__EXERCISE DETAILS__:
Write the records below out again exactly as given, with no images.

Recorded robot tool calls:
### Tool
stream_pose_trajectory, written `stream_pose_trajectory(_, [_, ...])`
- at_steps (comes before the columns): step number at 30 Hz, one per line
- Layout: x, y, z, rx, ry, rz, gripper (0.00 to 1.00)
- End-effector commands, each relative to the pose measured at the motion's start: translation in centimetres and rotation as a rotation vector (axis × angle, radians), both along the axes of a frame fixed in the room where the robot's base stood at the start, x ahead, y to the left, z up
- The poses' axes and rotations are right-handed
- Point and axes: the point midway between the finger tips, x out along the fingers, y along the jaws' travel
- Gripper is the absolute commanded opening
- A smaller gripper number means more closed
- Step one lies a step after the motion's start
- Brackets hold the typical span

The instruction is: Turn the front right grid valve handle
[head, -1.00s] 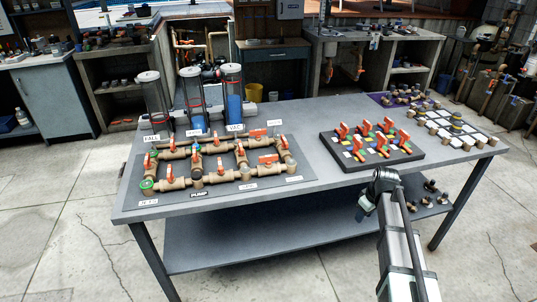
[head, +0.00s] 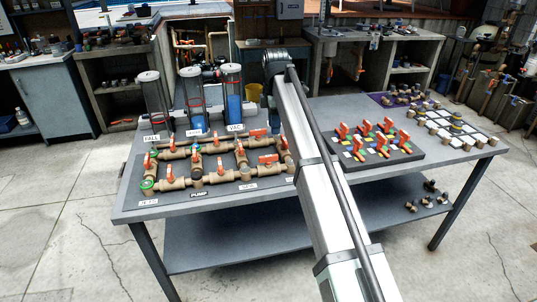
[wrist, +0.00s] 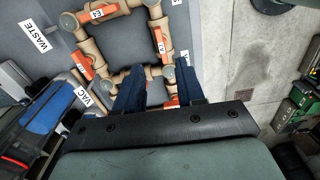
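The pipe grid (head: 207,180) lies on the left of the table, with orange valve handles. An orange handle on its front right pipe run (head: 268,158) shows just left of my arm in the head view. In the wrist view, orange handles lie on the pipes (wrist: 104,13), and one (wrist: 158,40) is just beyond my fingertips. Another orange part (wrist: 171,101) shows low between the fingers. My gripper (wrist: 162,68) is open, its two dark blue fingers apart over the pipes. I cannot tell whether they touch anything. In the head view my arm hides the gripper and the grid's right end.
Clear cylinders (head: 231,92) stand behind the grid, near the VAC label (wrist: 82,95). A black board with red-handled valves (head: 372,155) and a white tile board (head: 452,130) sit on the table's right. The table's front edge (head: 210,205) is bare.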

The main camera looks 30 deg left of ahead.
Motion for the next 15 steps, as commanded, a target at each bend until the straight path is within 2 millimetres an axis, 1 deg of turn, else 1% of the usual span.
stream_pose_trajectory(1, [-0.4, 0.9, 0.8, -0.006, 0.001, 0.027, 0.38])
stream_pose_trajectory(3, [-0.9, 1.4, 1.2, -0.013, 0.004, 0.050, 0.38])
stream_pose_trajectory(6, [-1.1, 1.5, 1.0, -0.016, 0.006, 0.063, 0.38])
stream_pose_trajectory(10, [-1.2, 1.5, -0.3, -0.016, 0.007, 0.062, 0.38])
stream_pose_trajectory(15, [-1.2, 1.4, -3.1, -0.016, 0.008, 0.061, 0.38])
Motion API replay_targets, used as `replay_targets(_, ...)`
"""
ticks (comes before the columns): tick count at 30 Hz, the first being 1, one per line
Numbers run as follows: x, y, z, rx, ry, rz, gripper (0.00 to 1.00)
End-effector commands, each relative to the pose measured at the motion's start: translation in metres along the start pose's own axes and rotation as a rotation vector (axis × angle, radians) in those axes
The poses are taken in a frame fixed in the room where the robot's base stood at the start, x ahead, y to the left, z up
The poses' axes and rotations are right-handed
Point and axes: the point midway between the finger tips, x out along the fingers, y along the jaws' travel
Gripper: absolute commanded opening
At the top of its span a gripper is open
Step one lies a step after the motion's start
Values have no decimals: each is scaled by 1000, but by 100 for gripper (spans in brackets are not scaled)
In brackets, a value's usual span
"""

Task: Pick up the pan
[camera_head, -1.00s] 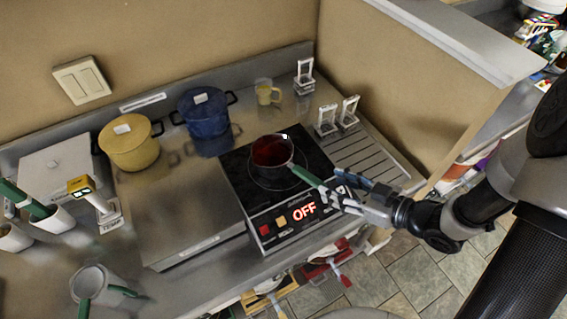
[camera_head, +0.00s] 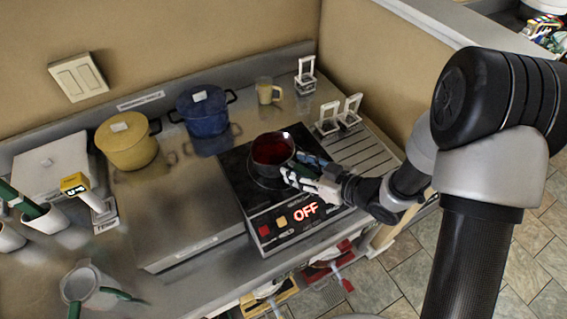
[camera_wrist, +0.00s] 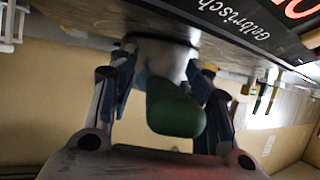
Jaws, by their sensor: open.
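The pan (camera_head: 272,150) is a small dark pot with red contents, standing upright on the black cooktop. My gripper (camera_head: 290,174) is low over the cooktop, close against the pan's near right side, and hides the green handle there. In the wrist view the green handle (camera_wrist: 175,108) points toward the camera between the two fingers of my gripper (camera_wrist: 160,75). The grey pan body (camera_wrist: 158,58) shows just beyond it. The fingers stand apart, one on each side of the handle. Whether either finger touches it I cannot tell.
The cooktop (camera_head: 240,178) has a lit OFF display at its front. A blue pot (camera_head: 205,118) and a yellow pot (camera_head: 128,145) stand behind to the left. The steel counter left of the cooktop is clear.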

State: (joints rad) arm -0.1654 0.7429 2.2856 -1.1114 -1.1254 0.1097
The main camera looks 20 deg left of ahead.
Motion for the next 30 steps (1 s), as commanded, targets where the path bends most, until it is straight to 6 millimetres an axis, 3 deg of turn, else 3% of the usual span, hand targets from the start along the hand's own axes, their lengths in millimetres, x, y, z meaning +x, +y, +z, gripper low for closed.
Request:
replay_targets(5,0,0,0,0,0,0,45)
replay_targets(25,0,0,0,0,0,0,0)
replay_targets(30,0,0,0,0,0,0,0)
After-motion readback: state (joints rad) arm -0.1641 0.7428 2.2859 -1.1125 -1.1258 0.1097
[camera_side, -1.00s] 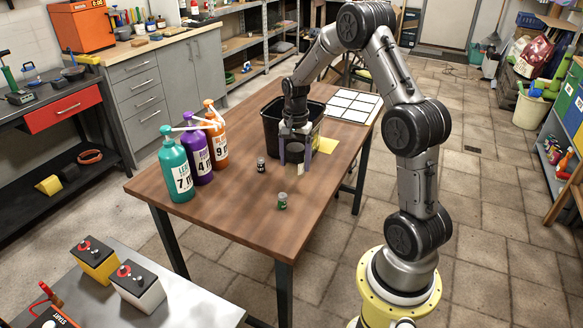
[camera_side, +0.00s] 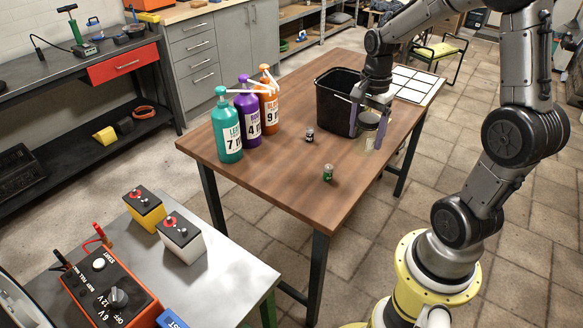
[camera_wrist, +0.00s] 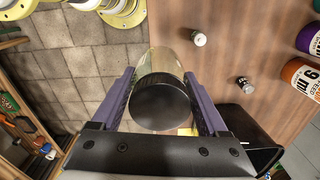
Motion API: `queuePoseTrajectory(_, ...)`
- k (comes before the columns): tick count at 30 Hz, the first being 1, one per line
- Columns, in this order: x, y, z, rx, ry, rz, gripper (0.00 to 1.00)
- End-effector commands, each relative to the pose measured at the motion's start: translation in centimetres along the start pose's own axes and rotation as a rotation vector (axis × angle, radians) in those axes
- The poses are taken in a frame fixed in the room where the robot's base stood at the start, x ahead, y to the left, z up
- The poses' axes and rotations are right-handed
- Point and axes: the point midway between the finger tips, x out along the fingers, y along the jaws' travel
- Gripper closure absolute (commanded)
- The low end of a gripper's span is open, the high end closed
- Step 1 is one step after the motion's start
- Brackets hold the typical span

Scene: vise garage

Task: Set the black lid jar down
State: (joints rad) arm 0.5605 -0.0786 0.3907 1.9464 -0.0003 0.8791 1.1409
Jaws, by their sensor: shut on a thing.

__CORRECT RESULT__:
### Tool
stream_pose_trajectory, written `stream_pose_trajectory(_, [_, ...])`
- at_steps (comes before the columns): step number at 30 Hz, one per line
- Layout: x, y, z, rx, ry, rz, gripper (0.00 to 1.00)
- End-effector commands, each relative to the pose measured at the motion's start: translation in centimetres and rotation as a rotation vector (axis × angle, radians), both along the axes of a frame fixed in the room where the robot's base stood at the start, x ahead, y to the left, z up
- The poses' axes and rotations are right-handed
- Point and axes: the point midway between the finger tips, x out along the fingers, y along the jaws' travel
- Gripper is the absolute commanded opening
- A smaller gripper number means more closed
- Step one lies a step after the motion's start
- Brackets hold the typical span

The instruction is: Turn the front right grid valve handle
[head, -1.00s] 
[head, +0.00s] 
[wrist, +0.00s] 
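The pipe grid (head: 207,180) lies on the left of the table, with orange valve handles. An orange handle on its front right pipe run (head: 268,158) shows just left of my arm in the head view. In the wrist view, orange handles lie on the pipes (wrist: 104,13), and one (wrist: 158,40) is just beyond my fingertips. Another orange part (wrist: 171,101) shows low between the fingers. My gripper (wrist: 162,68) is open, its two dark blue fingers apart over the pipes. I cannot tell whether they touch anything. In the head view my arm hides the gripper and the grid's right end.
Clear cylinders (head: 231,92) stand behind the grid, near the VAC label (wrist: 82,95). A black board with red-handled valves (head: 372,155) and a white tile board (head: 452,130) sit on the table's right. The table's front edge (head: 210,205) is bare.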

The main camera looks 30 deg left of ahead.
Motion for the next 15 steps, as commanded, a target at each bend until the straight path is within 2 millimetres an axis, 1 deg of turn, else 1% of the usual span.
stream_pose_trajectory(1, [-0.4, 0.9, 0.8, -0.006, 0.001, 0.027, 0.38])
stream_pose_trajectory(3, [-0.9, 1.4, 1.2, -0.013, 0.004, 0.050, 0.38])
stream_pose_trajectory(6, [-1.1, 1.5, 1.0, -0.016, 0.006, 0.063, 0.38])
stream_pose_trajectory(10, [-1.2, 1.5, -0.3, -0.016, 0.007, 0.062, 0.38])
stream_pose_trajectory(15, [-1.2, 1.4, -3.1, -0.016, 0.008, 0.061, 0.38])
Motion API replay_targets, used as `replay_targets(_, ...)`
"""
ticks (comes before the columns): tick count at 30 Hz, the first being 1, one per line
Numbers run as follows: x, y, z, rx, ry, rz, gripper (0.00 to 1.00)
End-effector commands, each relative to the pose measured at the motion's start: translation in metres along the start pose's own axes and rotation as a rotation vector (axis × angle, radians) in those axes
The poses are taken in a frame fixed in the room where the robot's base stood at the start, x ahead, y to the left, z up
The poses' axes and rotations are right-handed
Point and axes: the point midway between the finger tips, x out along the fingers, y along the jaws' travel
Gripper: absolute commanded opening
At the top of its span a gripper is open
Step one lies a step after the motion's start
Values have no decimals: each is scaled by 1000, but by 100 for gripper (spans in brackets are not scaled)
In brackets, a value's usual span
"""

Task: Pick up the pan
[camera_head, -1.00s] 
[camera_head, +0.00s] 
[camera_wrist, +0.00s] 
Jaws, by their sensor: open.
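The pan (camera_head: 272,150) is a small dark pot with red contents, standing upright on the black cooktop. My gripper (camera_head: 290,174) is low over the cooktop, close against the pan's near right side, and hides the green handle there. In the wrist view the green handle (camera_wrist: 175,108) points toward the camera between the two fingers of my gripper (camera_wrist: 160,75). The grey pan body (camera_wrist: 158,58) shows just beyond it. The fingers stand apart, one on each side of the handle. Whether either finger touches it I cannot tell.
The cooktop (camera_head: 240,178) has a lit OFF display at its front. A blue pot (camera_head: 205,118) and a yellow pot (camera_head: 128,145) stand behind to the left. The steel counter left of the cooktop is clear.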

State: (joints rad) arm -0.1654 0.7429 2.2856 -1.1114 -1.1254 0.1097
The main camera looks 20 deg left of ahead.
Motion for the next 30 steps (1 s), as commanded, targets where the path bends most, until it is straight to 6 millimetres an axis, 3 deg of turn, else 3% of the usual span, hand targets from the start along the hand's own axes, their lengths in millimetres, x, y, z meaning +x, +y, +z, gripper low for closed.
Request:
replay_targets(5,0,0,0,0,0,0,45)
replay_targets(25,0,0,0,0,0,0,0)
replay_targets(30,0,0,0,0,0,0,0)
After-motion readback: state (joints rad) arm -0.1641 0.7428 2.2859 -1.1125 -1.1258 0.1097
[camera_side, -1.00s] 
[camera_side, +0.00s] 
[camera_wrist, +0.00s] 
Motion API: `queuePoseTrajectory(_, ...)`
- k (comes before the columns): tick count at 30 Hz, the first being 1, one per line
- Columns, in this order: x, y, z, rx, ry, rz, gripper (0.00 to 1.00)
- End-effector commands, each relative to the pose measured at the motion's start: translation in centimetres along the start pose's own axes and rotation as a rotation vector (axis × angle, radians) in those axes
- The poses are taken in a frame fixed in the room where the robot's base stood at the start, x ahead, y to the left, z up
- The poses' axes and rotations are right-handed
- Point and axes: the point midway between the finger tips, x out along the fingers, y along the jaws' travel
- Gripper closure absolute (commanded)
- The low end of a gripper's span is open, the high end closed
- Step 1 is one step after the motion's start
- Brackets hold the typical span

Scene: vise garage

Task: Set the black lid jar down
State: (joints rad) arm 0.5605 -0.0786 0.3907 1.9464 -0.0003 0.8791 1.1409
Jaws, by their sensor: shut on a thing.

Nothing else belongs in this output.